En 1789, lorsque la Révolution française survient, de nombreux bouleversements culturels ainsi que des mutations sociales permettent a posteriori, de l'expliquer, sans pour autant lui donner un caractère inéluctable. Surtout, il s'opère à cette occasion une véritable révolution copernicienne dans la conception d'une société politique, puisque la nation cesse de s'incarner dans la personne du souverain pour incomber désormais à la représentation nationale élue : l'Assemblée Nationale.
Ce bouleversement fondateur ne représente cependant pas l'achèvement du processus démocratique, mais plutôt son point de départ, à partir duquel découle toute l'histoire politique et constitutionnelle française jusqu'en 1914. L'apprentissage de la démocratie en France est long et difficile, dans la mesure où il s'agit d'une expérience inédite dans l'histoire politique française. La démocratie est « inventée » tout au long du XIXème siècle par les différents acteurs politiques, parmi lesquels pour la première fois le peuple lui-même. C'est cette invention de la démocratie que Serge Berstein et Michel Winock s'attachent à analyser dans leur ouvrage, intitulé justement L'invention de la démocratie 1789-1914, Seuil, 2002.
En quoi le suffrage universel et son apprentissage progressif permettent-il d'envisager la structuration de la vie politique française dans son nouveau cadre démocratique au cours du XIXème siècle ?
Nous verrons tout d'abord de quelle façon Serge Berstein et Michel Winock mettent en évidence le rôle structurant du suffrage universel dans le développement d'un espace publique démocratique. Puis seront montrées les points sur lesquels l'analyse des deux auteurs présente quelques lacunes, malgré le prisme assez large au travers duquel ils envisagent l'apprentissage de la démocratie, plus particulièrement l'exclusion des femmes dans le suffrage universel. Enfin, nous nous focaliserons sur l'un des aspects les plus intéressants en matière de structuration de la vie politique française, c'est-à-dire l'émergence et la structuration des partis politiques.
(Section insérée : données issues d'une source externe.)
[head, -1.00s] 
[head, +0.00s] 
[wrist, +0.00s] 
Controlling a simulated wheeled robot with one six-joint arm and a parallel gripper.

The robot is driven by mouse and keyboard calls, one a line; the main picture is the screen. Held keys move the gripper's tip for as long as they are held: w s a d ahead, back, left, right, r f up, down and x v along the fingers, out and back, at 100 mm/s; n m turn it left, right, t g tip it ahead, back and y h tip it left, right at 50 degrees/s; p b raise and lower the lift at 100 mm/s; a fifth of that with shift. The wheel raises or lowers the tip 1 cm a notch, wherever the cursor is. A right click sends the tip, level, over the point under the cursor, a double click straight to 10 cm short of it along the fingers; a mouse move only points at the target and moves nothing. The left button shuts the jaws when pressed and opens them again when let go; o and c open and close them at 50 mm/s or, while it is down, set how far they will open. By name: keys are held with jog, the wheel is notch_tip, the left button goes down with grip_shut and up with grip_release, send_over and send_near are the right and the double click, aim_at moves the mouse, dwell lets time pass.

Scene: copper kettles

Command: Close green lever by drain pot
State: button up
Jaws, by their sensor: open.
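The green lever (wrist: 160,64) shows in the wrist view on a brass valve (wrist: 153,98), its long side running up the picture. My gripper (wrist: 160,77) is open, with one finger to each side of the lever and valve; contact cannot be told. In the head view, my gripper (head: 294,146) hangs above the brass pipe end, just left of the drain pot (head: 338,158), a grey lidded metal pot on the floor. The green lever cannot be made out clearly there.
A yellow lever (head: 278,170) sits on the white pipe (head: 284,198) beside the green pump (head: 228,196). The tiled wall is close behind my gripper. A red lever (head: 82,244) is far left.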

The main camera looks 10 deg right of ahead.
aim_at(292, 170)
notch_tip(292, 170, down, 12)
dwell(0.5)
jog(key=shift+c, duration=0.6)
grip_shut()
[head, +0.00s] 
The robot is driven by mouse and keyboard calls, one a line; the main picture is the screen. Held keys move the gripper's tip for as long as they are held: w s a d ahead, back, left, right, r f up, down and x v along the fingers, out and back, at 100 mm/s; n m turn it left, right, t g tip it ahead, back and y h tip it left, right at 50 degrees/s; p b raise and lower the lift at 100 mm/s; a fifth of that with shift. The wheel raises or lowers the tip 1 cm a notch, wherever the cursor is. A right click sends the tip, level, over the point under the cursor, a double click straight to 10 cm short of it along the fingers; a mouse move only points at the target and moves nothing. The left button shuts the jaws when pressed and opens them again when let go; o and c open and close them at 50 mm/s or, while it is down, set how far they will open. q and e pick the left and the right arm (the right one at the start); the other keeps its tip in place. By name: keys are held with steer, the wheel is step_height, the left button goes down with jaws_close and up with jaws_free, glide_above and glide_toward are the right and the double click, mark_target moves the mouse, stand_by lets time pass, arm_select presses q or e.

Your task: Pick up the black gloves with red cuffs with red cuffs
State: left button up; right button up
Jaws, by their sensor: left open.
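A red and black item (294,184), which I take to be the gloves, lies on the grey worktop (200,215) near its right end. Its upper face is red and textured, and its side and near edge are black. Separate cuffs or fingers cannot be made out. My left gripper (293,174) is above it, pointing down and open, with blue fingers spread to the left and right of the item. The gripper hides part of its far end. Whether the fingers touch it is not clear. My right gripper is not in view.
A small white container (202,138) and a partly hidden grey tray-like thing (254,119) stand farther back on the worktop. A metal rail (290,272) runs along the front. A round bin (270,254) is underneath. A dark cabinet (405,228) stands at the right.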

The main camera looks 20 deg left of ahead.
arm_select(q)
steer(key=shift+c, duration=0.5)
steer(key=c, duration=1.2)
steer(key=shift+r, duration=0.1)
[...] En effet, ceux-ci prennent bien la précaution de ne parler que de suffrage universel masculin dans la mesure où les femmes sont exclues du suffrage universel dès 1848 et cela jusqu'en 1945. Mais si les auteurs mentionnent cet état de fait, et recensent les diverses tentatives de mouvements en faveur du vote des femmes, l'explication de cette exclusion est à peine esquissée au travers de deux interrogations laissées sans réponse : Faut-il incriminer le machisme sous-jacent à l'idéologie républicaine ? [...]
[...] Mais là encore, ce genre de situation tend à disparaître vers 1914. Une pluralité des formes de participation au débat politique Le suffrage universel direct induit la mise en place d'outils modernes pour envisager la vie politique. C'est le cas dans le camp des républicains, où se multiplient les comités, dont le but est de se rapprocher du citoyen tout en menant une propagande efficace et en contribuant à financer les campagnes électorales. Les comités introduisent le militantisme, nouvelle forme de participation politique, et confient aux militants la responsabilité de désigner les candidats aux élections locales. [...]
[...] On constate aussi ce phénomène au sein de la classe ouvrière, dont les aspirations sont républicaines quoique souvent assez radicales voire socialistes. Malgré tout, les réseaux anciens subsistent encore quelques temps, et il n'est pas rare que des familles de notables souvent nobles aient la mainmise sur telle ou telle circonscription, en vertu d'un attachement ancien des électeurs locaux à cette famille. Néanmoins, les difficultés de financement de campagne alliées à la défaillance de l'appui du clergé et des autorités administratives locales réduit au fur et à mesure ce genre de situation. [...]
[...] Ces nouvelles conditions de l'exercice de la citoyenneté sont consacrées par la Constitution de la IIème République, votée le 4 novembre 1848. La méfiance à l'encontre du suffrage universel, commune aux traditionalistes et aux libéraux, est néanmoins illustrée par le mode d'élection du président de la république. En effet, il n'y a qu'un tour, à l'issue duquel si un candidat ne recueille pas la majorité absolue des suffrages exprimés et au moins 2 millions de voix, l'Assemblée choisit parmi les cinq meilleurs candidats le futur président. [...]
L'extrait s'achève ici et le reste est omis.